- [Entries provided]:
-*-*-
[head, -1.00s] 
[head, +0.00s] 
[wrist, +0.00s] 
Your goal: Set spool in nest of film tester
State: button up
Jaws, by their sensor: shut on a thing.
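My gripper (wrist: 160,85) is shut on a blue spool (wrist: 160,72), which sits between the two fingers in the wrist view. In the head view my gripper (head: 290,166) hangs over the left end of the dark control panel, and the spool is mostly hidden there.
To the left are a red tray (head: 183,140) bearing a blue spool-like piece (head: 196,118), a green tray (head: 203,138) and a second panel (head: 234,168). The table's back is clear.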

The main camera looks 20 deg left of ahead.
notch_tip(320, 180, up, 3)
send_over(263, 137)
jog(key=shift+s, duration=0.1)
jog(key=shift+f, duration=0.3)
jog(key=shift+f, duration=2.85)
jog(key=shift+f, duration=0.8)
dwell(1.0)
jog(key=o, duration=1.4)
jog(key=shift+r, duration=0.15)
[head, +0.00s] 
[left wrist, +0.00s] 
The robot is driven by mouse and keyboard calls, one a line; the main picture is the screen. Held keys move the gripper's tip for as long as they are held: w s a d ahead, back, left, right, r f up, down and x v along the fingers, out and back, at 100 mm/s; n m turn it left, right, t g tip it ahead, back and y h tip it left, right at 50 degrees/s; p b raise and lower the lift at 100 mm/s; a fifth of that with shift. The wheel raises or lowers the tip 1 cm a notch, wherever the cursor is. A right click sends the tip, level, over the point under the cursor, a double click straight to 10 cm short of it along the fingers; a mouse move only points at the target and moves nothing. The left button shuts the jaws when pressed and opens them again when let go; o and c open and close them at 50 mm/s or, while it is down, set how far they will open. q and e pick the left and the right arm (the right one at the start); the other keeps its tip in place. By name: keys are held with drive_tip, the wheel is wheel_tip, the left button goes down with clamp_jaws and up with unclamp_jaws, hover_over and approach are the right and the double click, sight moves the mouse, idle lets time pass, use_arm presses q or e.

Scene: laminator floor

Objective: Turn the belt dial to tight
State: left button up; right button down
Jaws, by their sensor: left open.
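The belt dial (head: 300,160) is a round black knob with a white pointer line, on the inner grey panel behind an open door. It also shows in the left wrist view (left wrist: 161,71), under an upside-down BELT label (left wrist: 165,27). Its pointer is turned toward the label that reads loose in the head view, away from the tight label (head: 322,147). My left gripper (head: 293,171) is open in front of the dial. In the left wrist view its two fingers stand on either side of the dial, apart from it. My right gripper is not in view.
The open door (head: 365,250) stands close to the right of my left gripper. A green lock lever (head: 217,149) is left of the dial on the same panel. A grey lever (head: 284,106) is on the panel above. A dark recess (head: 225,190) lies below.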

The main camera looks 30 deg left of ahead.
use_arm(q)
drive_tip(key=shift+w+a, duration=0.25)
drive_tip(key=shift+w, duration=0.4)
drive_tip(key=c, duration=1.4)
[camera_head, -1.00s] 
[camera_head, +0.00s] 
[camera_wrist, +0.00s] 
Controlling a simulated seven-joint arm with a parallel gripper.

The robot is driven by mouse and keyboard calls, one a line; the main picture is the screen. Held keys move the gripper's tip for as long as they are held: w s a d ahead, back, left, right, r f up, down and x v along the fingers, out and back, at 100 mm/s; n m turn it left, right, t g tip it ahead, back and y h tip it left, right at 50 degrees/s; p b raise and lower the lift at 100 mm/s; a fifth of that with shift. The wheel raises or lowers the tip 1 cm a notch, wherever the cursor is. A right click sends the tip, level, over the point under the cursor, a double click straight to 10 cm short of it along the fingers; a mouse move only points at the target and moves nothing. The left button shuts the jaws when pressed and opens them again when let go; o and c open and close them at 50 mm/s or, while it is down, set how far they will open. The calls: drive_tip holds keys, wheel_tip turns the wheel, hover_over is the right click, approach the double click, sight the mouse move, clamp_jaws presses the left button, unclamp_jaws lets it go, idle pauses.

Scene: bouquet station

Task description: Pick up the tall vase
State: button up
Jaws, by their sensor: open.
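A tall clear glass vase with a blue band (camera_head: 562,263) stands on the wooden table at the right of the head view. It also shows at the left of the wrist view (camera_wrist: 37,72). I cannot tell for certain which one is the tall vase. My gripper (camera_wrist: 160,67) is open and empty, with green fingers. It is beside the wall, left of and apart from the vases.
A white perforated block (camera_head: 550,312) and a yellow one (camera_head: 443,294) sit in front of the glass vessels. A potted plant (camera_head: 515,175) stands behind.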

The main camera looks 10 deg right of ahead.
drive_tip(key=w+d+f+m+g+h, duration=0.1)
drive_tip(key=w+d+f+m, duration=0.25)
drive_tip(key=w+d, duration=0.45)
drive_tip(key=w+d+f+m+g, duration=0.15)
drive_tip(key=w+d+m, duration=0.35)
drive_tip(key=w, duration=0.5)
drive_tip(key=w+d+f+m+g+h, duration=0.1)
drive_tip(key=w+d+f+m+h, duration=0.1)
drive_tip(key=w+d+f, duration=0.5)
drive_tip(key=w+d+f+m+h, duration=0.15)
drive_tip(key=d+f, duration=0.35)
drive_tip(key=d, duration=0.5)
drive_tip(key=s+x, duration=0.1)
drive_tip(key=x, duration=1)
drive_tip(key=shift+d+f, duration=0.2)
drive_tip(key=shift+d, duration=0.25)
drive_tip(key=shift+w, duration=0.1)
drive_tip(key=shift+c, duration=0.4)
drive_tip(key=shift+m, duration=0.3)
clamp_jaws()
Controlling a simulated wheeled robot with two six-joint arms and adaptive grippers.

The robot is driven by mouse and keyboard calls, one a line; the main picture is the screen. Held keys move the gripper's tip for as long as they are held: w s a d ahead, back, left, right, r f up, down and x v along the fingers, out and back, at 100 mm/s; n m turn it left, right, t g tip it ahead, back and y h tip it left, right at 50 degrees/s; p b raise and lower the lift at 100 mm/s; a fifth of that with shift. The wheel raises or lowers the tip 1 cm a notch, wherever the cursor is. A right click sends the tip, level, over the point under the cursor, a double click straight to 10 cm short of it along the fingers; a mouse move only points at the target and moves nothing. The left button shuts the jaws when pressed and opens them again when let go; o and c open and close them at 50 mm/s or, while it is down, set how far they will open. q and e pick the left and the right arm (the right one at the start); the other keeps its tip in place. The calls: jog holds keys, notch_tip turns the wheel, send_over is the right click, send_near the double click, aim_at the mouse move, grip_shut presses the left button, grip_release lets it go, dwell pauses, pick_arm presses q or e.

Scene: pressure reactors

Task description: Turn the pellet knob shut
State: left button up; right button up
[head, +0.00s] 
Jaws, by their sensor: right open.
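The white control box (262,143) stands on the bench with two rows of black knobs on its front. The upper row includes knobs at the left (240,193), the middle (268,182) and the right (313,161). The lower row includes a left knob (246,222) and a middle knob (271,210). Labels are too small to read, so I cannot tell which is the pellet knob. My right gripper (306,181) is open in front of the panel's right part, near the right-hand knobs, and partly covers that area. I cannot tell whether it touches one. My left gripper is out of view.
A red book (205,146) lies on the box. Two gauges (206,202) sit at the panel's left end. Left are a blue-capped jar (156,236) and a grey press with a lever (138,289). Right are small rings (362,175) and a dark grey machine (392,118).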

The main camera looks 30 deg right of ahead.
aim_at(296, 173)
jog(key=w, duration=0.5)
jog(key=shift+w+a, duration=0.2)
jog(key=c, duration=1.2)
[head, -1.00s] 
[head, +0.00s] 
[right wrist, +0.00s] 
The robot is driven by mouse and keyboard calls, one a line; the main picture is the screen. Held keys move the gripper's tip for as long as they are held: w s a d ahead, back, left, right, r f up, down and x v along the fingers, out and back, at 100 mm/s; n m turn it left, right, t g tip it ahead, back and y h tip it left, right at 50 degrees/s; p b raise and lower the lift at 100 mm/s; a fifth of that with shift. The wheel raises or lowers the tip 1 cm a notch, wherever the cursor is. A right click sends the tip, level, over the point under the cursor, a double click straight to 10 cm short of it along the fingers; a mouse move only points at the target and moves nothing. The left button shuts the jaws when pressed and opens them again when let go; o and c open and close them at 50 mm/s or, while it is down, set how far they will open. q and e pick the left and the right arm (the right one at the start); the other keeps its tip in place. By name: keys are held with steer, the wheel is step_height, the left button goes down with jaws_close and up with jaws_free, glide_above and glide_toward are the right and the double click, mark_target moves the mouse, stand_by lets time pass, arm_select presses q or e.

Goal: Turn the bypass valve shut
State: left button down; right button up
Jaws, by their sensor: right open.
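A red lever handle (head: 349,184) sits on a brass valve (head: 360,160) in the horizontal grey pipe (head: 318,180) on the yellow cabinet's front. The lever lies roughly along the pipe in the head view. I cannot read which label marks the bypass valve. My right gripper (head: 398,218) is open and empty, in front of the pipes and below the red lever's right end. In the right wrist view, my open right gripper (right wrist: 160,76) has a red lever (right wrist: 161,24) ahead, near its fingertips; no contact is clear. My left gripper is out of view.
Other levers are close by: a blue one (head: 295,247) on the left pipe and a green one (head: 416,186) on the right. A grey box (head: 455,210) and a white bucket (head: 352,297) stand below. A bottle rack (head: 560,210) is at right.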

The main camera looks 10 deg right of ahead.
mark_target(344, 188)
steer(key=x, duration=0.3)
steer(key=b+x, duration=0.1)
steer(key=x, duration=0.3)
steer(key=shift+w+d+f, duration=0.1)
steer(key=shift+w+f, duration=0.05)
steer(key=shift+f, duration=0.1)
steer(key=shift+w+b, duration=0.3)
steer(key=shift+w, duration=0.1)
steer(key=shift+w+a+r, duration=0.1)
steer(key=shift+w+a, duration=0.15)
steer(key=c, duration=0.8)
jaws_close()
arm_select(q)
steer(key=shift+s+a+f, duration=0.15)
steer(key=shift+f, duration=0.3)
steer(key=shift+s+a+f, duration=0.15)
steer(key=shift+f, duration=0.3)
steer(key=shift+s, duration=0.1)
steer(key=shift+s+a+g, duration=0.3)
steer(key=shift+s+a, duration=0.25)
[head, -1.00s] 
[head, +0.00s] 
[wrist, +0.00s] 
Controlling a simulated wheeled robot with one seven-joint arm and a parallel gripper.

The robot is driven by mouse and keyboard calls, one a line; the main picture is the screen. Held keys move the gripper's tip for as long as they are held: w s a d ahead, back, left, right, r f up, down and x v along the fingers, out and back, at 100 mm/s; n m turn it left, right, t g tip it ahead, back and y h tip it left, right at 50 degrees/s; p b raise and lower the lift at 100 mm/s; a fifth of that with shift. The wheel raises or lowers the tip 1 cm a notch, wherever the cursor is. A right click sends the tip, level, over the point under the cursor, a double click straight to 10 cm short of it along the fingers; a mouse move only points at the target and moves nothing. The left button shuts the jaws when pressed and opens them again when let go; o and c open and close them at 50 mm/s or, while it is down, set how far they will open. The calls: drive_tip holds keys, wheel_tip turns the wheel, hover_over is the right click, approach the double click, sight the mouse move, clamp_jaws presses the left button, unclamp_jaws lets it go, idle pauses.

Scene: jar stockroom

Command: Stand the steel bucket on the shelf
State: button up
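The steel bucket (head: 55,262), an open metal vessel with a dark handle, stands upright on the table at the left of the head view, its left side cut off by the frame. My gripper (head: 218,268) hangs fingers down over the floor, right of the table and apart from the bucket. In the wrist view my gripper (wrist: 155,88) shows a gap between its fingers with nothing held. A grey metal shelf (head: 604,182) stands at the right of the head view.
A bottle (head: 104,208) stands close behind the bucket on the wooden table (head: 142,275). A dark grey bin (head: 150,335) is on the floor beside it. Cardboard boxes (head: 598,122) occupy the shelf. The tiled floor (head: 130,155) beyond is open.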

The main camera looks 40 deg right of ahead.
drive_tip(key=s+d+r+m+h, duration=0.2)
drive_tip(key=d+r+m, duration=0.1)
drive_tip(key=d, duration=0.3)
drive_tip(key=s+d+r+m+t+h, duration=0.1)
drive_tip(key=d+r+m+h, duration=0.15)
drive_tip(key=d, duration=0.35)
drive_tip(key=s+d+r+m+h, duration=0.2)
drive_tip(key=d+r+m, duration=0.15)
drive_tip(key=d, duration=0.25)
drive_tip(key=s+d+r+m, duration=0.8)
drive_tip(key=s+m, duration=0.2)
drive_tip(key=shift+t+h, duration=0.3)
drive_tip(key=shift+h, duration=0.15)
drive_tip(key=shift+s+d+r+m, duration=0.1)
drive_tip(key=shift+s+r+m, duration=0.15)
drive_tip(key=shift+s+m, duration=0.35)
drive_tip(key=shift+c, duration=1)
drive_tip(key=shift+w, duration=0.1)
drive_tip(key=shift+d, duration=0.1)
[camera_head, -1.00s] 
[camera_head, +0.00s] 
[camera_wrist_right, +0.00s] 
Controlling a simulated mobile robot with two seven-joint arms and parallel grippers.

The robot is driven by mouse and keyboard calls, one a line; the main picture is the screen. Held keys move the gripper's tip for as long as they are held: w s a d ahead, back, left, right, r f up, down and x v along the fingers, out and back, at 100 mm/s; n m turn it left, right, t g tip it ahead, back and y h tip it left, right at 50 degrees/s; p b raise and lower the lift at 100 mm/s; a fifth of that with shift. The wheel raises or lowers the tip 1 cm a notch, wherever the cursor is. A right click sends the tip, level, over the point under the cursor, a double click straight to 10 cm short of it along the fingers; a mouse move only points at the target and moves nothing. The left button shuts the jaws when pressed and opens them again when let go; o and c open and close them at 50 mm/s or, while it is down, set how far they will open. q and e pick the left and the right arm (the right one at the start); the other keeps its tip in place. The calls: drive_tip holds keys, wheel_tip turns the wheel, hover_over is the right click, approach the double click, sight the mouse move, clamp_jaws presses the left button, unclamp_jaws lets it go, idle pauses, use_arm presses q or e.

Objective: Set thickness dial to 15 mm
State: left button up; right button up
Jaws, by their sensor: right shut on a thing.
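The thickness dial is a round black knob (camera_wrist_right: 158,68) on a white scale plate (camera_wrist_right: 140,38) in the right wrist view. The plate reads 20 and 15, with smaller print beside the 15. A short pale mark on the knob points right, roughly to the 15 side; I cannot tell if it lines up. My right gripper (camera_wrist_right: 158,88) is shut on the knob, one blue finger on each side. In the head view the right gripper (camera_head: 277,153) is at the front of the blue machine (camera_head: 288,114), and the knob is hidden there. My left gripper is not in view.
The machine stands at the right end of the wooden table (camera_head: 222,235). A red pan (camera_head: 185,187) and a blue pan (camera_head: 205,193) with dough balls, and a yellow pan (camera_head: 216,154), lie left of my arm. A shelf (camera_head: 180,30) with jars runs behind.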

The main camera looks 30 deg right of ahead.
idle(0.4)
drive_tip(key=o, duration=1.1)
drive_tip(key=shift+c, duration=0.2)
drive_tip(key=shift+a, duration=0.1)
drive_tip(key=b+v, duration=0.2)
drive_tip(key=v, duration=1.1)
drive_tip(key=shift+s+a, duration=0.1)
-*-*-
- [What you have to do]:
Each line that contains the string "joint" counts once; report how many such lines the entries have, giving only the number.

- [Task solution]:
4